Having his business acumen as a dealmaker, the Trump presidency is generally viewed as better for China (as opposed to a Hillary Clinton White House) despite his China-bashing one day and China-loving rhetoric the next. Former CIA director James Woolsey under President Clinton, now a top advisor to President-elect Trump, criticized the Obama administration for its decision to not join the Beijing-led Asian Infrastructure Investment Bank (AIIB) that was created to provide funds for President Xi’s OBOR initiative. Ignoring the Obama White House, other American allies such as the United Kingdom, Germany, France, Italy, and even India signed up with the Beijing bank.
With his Wall Street billionaires and millionaires in the cabinet and the growing pressure from his 16-member Wall Street “kitchen cabinet” (also known as the Strategic and Policy Forum) led by Sino-American financier Stephen Schwarzman, the Trump White House could consider joining AIIB. Trump is a pragmatist and a dealmaker, whose objective is winning.

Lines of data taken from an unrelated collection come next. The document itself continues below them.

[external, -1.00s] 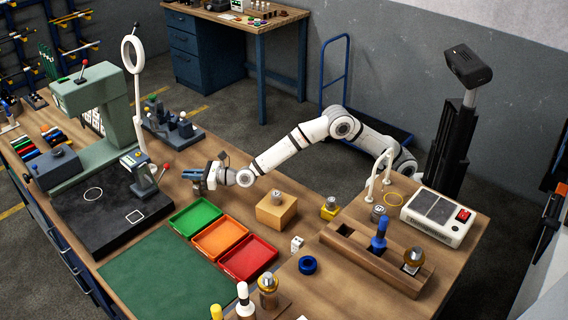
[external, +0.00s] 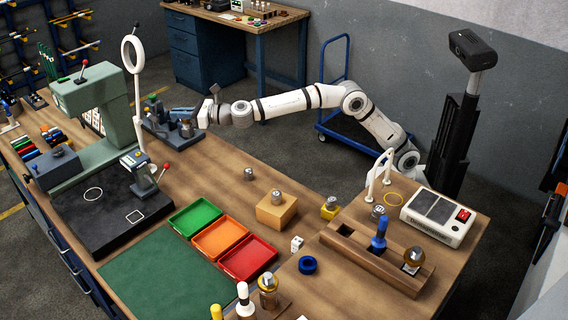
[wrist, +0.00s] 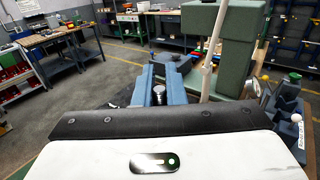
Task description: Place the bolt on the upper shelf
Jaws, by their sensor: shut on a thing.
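My gripper (external: 187,118) is at the far edge of the workbench (external: 215,155), by the dark fixture (external: 163,128). Its blue jaws show in the wrist view (wrist: 159,86), shut on a small round metal piece, which I take for the bolt (wrist: 159,93). Only its top shows there; in the external view the arm and fixture make it hard to pick out. I cannot tell which surface is the upper shelf.
A green press (external: 95,110) and a white ring on a pole (external: 134,60) stand left of my gripper. Similar metal pieces stand on the bench (external: 249,174) and on a wooden block (external: 276,198). Green, orange and red trays (external: 248,260) lie in front.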

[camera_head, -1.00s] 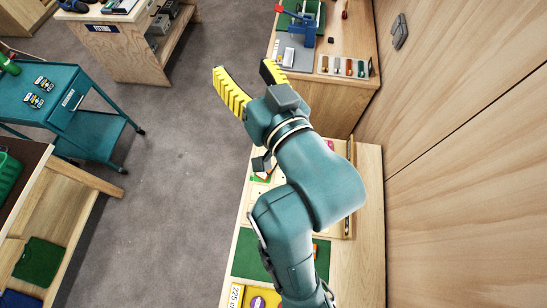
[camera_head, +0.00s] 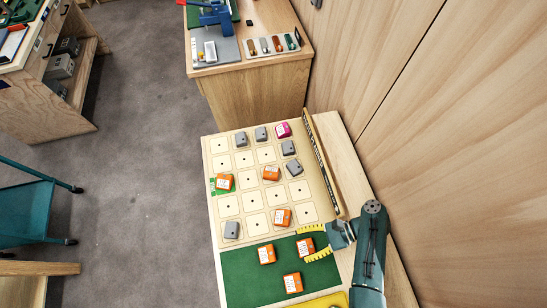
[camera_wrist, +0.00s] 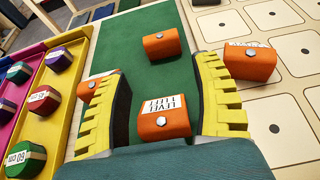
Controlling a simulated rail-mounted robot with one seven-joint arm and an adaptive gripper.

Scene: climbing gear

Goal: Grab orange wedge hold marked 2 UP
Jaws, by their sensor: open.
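Several orange wedge holds with white labels show. One orange hold (camera_head: 306,246) lies on the green mat, between the fingers of my open gripper (camera_head: 301,245) as seen from above. In the wrist view this hold (camera_wrist: 162,122) sits between the yellow ribbed fingers, untouched; its label seems to read "LEVEL 1 LEFT". Two more lie on the mat: the left orange hold (camera_head: 267,254) and the lower orange hold (camera_head: 292,283). On the board are a lower orange hold (camera_head: 282,217), a middle orange hold (camera_head: 271,173) and a left orange hold (camera_head: 223,182). I cannot read 2 UP on any.
The pale board (camera_head: 256,224) has dotted squares, several grey holds and a magenta hold (camera_head: 283,130). A wooden rail (camera_head: 323,165) edges it. The green mat (camera_head: 240,280) has bare room at left. Coloured trays (camera_wrist: 78,60) stand left in the wrist view.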

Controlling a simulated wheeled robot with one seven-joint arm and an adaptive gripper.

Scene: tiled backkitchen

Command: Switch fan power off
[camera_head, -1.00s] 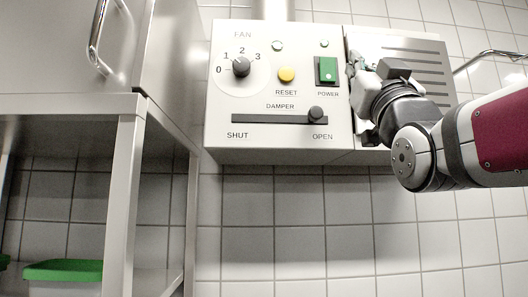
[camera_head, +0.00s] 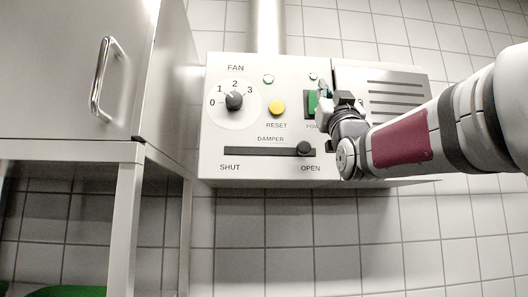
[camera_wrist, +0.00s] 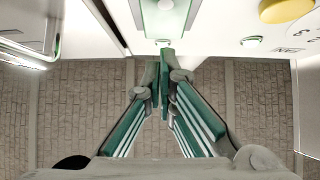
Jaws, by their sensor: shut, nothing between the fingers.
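The green power switch (camera_head: 312,103) is a rocker in a dark frame on the right of the fan control panel (camera_head: 215,165). My gripper (camera_head: 323,90) is in front of its right side and hides part of it and of its label. In the wrist view the fingers of my gripper (camera_wrist: 160,88) are shut and empty. The green switch (camera_wrist: 165,6) shows at the top edge there, beyond the fingertips. I cannot tell whether the fingertips touch it, or which way the rocker is pressed.
The fan dial (camera_head: 234,101), yellow reset button (camera_head: 277,107) and damper slider (camera_head: 303,148), near OPEN, are on the same panel. A lamp (camera_head: 313,77) sits above the switch. A vented box (camera_head: 395,80) adjoins on the right. A steel cabinet (camera_head: 60,70) stands left.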

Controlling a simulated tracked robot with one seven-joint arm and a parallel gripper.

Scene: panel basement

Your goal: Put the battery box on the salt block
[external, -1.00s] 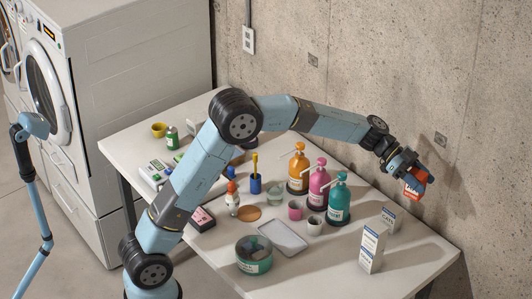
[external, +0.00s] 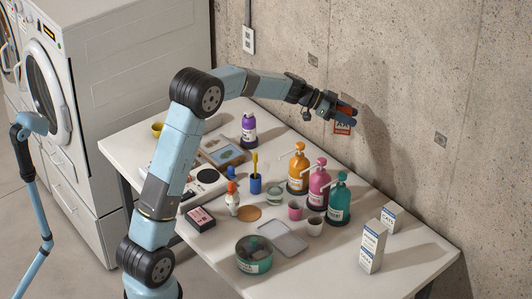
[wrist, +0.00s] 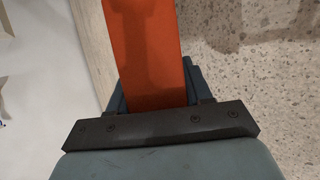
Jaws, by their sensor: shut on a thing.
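My gripper (external: 346,114) is shut on the orange-red battery box (external: 342,128), which has a dark label with light lettering. It holds the box in the air, in front of the concrete wall, above and behind the pump bottles. The wrist view shows the box's orange face (wrist: 150,50) between my jaws. I cannot tell for sure which thing is the salt block. A tall white carton with a blue top (external: 371,247) and a shorter white block with blue print (external: 391,218) stand at the table's right end, apart from my gripper.
Orange (external: 298,169), pink (external: 318,185) and teal (external: 338,200) pump bottles stand in a row below my gripper. A purple-labelled bottle (external: 248,130) is at the back left. A teal round tin (external: 254,255) and grey tray (external: 284,239) lie in front. The table's front right is clear.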

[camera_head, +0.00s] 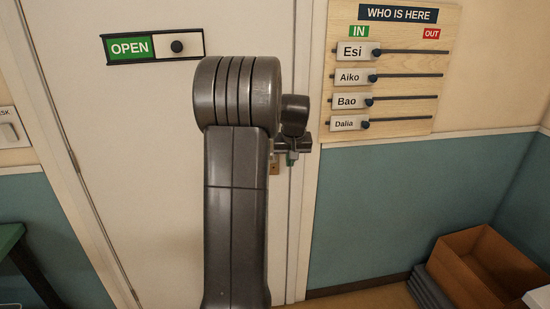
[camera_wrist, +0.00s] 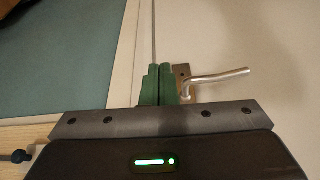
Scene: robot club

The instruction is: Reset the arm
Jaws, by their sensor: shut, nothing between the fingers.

Thus, investment opportunities in gigantic OBOR projects are a bonanza for his circles of friends and financiers, including Schwartzman who endowed the $100 million Schwartzman College at Tsinghua University in Beijing, modelled after the Rhode Scholarship at Oxford University “to promote [mutual] understanding between China and the rest of the world.”
Using New Leverages
Having financial interests, President-elect Trump has already signaled that he may use a range of alternative leverages to win over the Pacific Rim nations who would otherwise lose to China. In addition to meeting with the Japanese prime minister and speaking with President Xi in Beijing, his other so-called cavalier phone conservations with leaders of Australia, the Philippines, Pakistan, and most recently with Taiwan were clearly strategic messages—as he exemplified during his unorthodox and politically-incorrect presidential campaign and continued tweeting on China.
The Trump White House may use these countries tactically through bilateral engagements to hedge against China. For some conservative Republicans, the Obama foreign policy towards China—and its assertive behavior in the East and South China Seas, the Korean peninsula, and the cross-Strait relations with Taiwan—was an utter failure like the policies in Afghanistan, Libya, Syria, and elsewhere. Unlike Obama’s multilateral approach to these conflicts, the Trump administration may choose a bilateral approach, just like China does in the South China Sea over territorial sovereignty with the Philippines and Vietnam within the nine-dash line.
While signaling these leverage points, the Trump White House is more likely to accelerate the on-going U.S.-China Bilateral Investment Treaty (BIT) simultaneously. With all these unconventional diplomatic maneuverings in progress, the Trump strategy would also force Beijing to give up the support for inefficient state-own enterprises (SOEs) that the Obama administration failed to address as China celebrated the 15th anniversary of WTO membership in December. Thus, the gaining the “Market Economy Status” of WTO is controversial, especially when SOEs are still in place, but China enjoys the benefit of global commerce and world recognition as a reliable trading partner.
Given all this, the Trump presidency can hardly “Make America Great Again” without making “China Great Again.” Just as President Xi’s OBOR initiative is designed to revive the Chinese nation and Confucian culture, which were once admired by American Founding Fathers to model after the new republic and the U.S. civilization, President-elect Trump may want to revisit the Sino-American history before compelling the increasingly assertive China.
The evolving multifaceted bilateral relationship is intrinsically complicated yet mutual prosperity for the U.S. and China is connected largely through trade, investment, and people-to-people exchange. No matter what prospects the Trump White House may have for China and the world, one thing is predictable that the U.S. will and must accept China’s inevitable rise. Under President Trump, will that eventuality make the “Indispensable Nation” a dispensable but “Beautiful Country” (Měi Guó 美国) as the Chinese call America?